Hi,
we're using hive tables with dataproc metastore synced to data Catalog, we could see that data catalog was able to capture the metadata of the Hive table but not the Lineage, even we have enabled "dataproc:dataproc.lineage.enabled=true" on our dataproc cluster, but still not able to capture the Lineage of Hive tables but we're able to capture for BQ tables.
Please let us know if GCP Data Lineage supports Hive or not, if yes what are implementation steps.
Thanks, Venkata
Dataplex is designed to capture lineage from Hive tables when utilizing a Dataproc Metastore integrated with the Data Catalog. This setup is the primary method for obtaining Hive table lineage within Dataplex. Please note the following limitation: Not every Hive operation is fully supported for lineage tracking.
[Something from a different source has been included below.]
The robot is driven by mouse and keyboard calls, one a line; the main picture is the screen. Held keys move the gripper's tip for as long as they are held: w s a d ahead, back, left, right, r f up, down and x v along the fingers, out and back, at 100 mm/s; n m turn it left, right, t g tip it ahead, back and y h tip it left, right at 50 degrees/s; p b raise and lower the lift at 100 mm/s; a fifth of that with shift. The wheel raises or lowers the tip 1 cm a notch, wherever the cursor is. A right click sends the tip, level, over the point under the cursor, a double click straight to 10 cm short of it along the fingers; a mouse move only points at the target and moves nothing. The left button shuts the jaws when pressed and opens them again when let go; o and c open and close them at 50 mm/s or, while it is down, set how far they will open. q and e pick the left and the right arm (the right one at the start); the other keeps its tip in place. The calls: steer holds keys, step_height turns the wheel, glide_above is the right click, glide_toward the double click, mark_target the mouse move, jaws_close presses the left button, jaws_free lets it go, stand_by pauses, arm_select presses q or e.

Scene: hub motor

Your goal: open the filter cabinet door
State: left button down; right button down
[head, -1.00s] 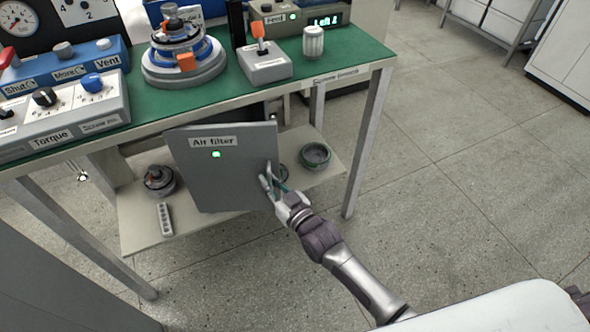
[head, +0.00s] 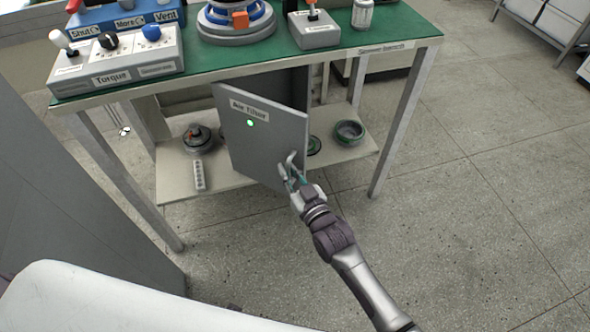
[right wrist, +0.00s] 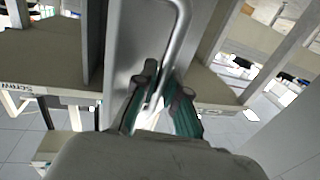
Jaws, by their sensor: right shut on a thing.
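The filter cabinet door (head: 262,140) is a grey panel labelled "Air filter" with a small green light. It stands ajar under the workbench, swung out at an angle, with a dark gap to the grey cabinet body (head: 290,85) behind it. My right gripper (head: 290,172) is at the door's right edge, shut on the metal door handle (head: 291,160). In the right wrist view the handle (right wrist: 183,25) is a bent bar that runs down between the green-padded fingers (right wrist: 160,105). My left gripper is not in view.
The workbench (head: 400,40) has a green top and metal legs. Its lower shelf (head: 222,182) holds a dark round part (head: 197,138), a white strip with holes (head: 199,175) and a green-rimmed bowl (head: 349,133). The floor in front and to the right is clear.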

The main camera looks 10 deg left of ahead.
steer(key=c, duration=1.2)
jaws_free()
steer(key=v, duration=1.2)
Complex transformations and certain Data Definition Language (DDL) operations may not be comprehensively captured.
Troubleshooting
Dataproc Version Requirements: For effective Hive lineage capture, ensure your Dataproc clusters are using at least:
Dataproc Compute Engine 2.0.74+
Dataproc Compute Engine 2.1.22+
Dataplex Feature Activation:
Lake Level: In the Dataplex console, navigate to your Lake and verify that "Data Lineage" is enabled.
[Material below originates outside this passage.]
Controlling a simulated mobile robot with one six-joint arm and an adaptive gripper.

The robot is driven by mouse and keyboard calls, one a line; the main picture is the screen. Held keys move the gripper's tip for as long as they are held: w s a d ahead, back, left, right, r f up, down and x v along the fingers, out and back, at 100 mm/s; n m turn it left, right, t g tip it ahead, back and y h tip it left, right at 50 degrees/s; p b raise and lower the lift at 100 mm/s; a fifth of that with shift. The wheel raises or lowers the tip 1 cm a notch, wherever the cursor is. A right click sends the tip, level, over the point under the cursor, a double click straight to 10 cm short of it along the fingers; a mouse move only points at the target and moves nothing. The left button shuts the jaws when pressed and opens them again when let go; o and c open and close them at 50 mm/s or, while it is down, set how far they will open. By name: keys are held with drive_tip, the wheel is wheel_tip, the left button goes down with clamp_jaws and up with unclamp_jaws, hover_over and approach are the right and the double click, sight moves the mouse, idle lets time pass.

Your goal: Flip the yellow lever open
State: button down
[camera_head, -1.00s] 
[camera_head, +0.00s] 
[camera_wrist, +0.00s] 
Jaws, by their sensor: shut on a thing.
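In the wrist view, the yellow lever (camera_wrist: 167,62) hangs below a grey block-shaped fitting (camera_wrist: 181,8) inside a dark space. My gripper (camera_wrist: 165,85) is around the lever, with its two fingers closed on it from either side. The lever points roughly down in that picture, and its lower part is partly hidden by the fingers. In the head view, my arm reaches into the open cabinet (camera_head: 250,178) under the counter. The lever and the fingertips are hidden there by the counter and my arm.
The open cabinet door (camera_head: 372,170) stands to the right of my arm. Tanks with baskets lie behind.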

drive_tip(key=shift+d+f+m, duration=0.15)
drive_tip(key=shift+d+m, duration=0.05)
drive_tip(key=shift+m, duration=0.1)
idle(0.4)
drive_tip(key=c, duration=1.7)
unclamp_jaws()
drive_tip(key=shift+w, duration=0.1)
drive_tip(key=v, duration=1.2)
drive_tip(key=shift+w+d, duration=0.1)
Zone Level: Perform the same verification within the specific Zone hosting your Hive tables.
Lineage Event Processing Time: Lineage data may not appear instantaneously in Dataplex. Processing time is required for lineage information to be reflected.
Enhanced Logging: For detailed troubleshooting, increase the logging levels for the Dataproc Metastore and Dataplex Data Lineage components.
BigQuery Lineage Prioritization: In workflows involving both Hive and BigQuery, Dataplex may prioritize BigQuery lineage. For clearer Hive lineage tracking, consider segregating your transformation jobs.
Implementation (Assuming Correct Setup)
Automatic Lineage Capture: With the correct setup, Dataplex is expected to automatically document lineage for supported Hive operations, requiring no additional configurations.
Viewing Lineage: Access lineage visualizations by locating your Hive table within Dataplex, showcasing both upstream and downstream dependencies.